Sunday, November 29, 2015

Injustices in Urban America - How Do We Make this Important to More People?

Yesterday a message on my Twitter feed pointed me to an article titled "Anita's Army: Rank and File Racism in the Power to Prosecute". Reading this illustrates how deeply rooted racism and injustice is in Chicago.  

I might not be reading this, or caring, if I had not become a volunteer tutor in 1973 and stayed involved in tutoring/mentoring for the 42 years since then.  I did not grow up in Chicago, but in small towns of Illinois and Indiana. Like so many others, the problems of urban America were not problems affecting me and my family...at least not that I realized.

Yet, as I've led a tutor/mentor program, and built a personal relationship with so many youth and families, this has become personal to me.  Over the years I've built a library of articles describing inequality in America, and describing reasons a tutor/mentor program are needed. Open this map, and click into the nodes on each box, and you can find numerous articles that will expand your own understanding of these issues. 

The links in my library point to nearly 2000 other web sites, and each of these have multiple publications, and links to other sites. It's a vast library of information, that could be a source of on-going learning for volunteers who get involved with any tutoring/mentoring program in America.  The only way we'll reduce injustice is to dramatically increase the number of people involved. When Bernie Sanders talks about a 'revolution' in America, he's talking about getting millions of people deeply involved in the political process. I think he's also talking about getting millions of people personally involved, in their communities, in building solutions that don't need government involvement, such as volunteer-based tutoring, mentoring and learning organizations.

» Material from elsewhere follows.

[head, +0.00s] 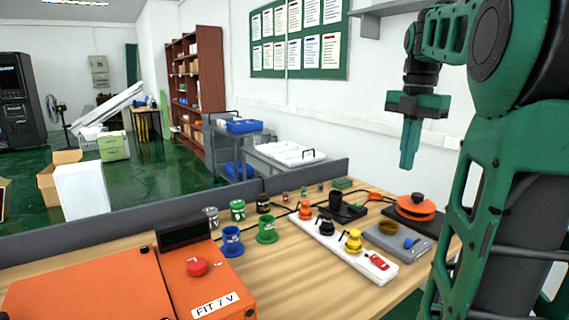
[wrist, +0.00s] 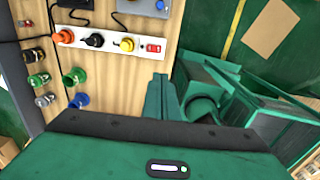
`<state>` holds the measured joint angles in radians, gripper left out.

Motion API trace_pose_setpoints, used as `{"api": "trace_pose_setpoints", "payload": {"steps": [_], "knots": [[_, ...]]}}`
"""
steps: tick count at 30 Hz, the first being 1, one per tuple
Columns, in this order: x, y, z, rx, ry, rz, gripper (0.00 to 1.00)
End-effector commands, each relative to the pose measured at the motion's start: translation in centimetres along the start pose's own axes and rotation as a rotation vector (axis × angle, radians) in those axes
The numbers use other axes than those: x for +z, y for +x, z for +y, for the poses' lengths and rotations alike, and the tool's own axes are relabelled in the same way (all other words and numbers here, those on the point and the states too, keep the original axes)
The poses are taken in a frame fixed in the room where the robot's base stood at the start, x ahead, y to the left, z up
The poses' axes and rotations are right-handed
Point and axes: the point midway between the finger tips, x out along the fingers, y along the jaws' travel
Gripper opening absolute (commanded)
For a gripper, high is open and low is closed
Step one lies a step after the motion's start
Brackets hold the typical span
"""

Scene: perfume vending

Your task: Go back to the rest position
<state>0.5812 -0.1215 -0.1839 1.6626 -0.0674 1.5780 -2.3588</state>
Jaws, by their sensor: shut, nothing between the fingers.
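My gripper (head: 409,145) is green and black and hangs pointing down above the right part of the table in the head view. Its fingers are together with nothing between them. It is well above the table and touches nothing. In the wrist view the closed fingers (wrist: 162,100) show over the table's edge, with my green gripper body filling the bottom of the picture.
The wooden table (head: 290,278) holds an orange box (head: 95,290), blue (head: 232,241) and green (head: 267,230) cups, a white strip (head: 335,247) with coloured knobs, and a grey box (head: 398,242). A grey partition (head: 130,216) runs behind. The air around my gripper is clear.

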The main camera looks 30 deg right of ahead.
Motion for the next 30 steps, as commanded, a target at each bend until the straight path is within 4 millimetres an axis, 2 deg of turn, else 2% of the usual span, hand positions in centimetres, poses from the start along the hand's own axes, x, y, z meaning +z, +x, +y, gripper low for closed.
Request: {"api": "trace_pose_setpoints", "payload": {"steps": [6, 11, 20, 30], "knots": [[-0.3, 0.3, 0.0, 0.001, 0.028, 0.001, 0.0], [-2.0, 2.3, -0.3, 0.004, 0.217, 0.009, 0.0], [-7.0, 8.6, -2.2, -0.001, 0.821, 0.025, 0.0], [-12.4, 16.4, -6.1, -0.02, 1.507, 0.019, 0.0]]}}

As the weekly flow of bad news comes across our daily news feed, think of what this graphic is suggesting.  The "circle" to the left of the map of Chicago, represents a community, an organized program, where people make a commitment to help young people move through school and into jobs. The map shows that the community supports the growth of mentor-rich programs in all poverty neighborhoods of a city, not just a few good programs in a few places.

To the left of the grey circle is a box representing leaders and organizers, including youth. Every time there is a bad news story, or new report, such as the one I shared at the start of this article, these people reach out to volunteers in their programs (represented by the next box to the left). These people not only read the articles, and reflect on ways they might respond, but share the invitation to learn and be involved with others in their own networks.

As this repeats, week after week, more people get involved.  As volunteers build personal connections with young people they meet in organized programs, some begin to look at these kids as part of their own family, not strangers. Some become willing to do much more to help end the root causes of inequality and injustice. 


I've tried to communicate this idea of a tutor/mentor program as a form of "adult service-learning" via many visualizations.

This one was created by one of my interns in 2006, then updated in 2010. I encourage you to listen to it. Click here.

If you think that the problems we face are mountains far to high to be climbed, think of how you and others might become involved with the problem via the articles I share on this blog, and by your own involvement with youth via a volunteer-based tutoring/mentoring program in your community.

If you're part of an existing program, or a donor, encourage that program to form a "learning" strategy, where staff, donors, volunteers, youth and all stakeholders are reading articles like the one posted at the top on a weekly basis, then gathering in big and small groups to discuss the meaning, and look for ways to respond.

This is not a short term strategy. It can bring solutions as more people adopt it and the army of the "involved" become a revolution in America.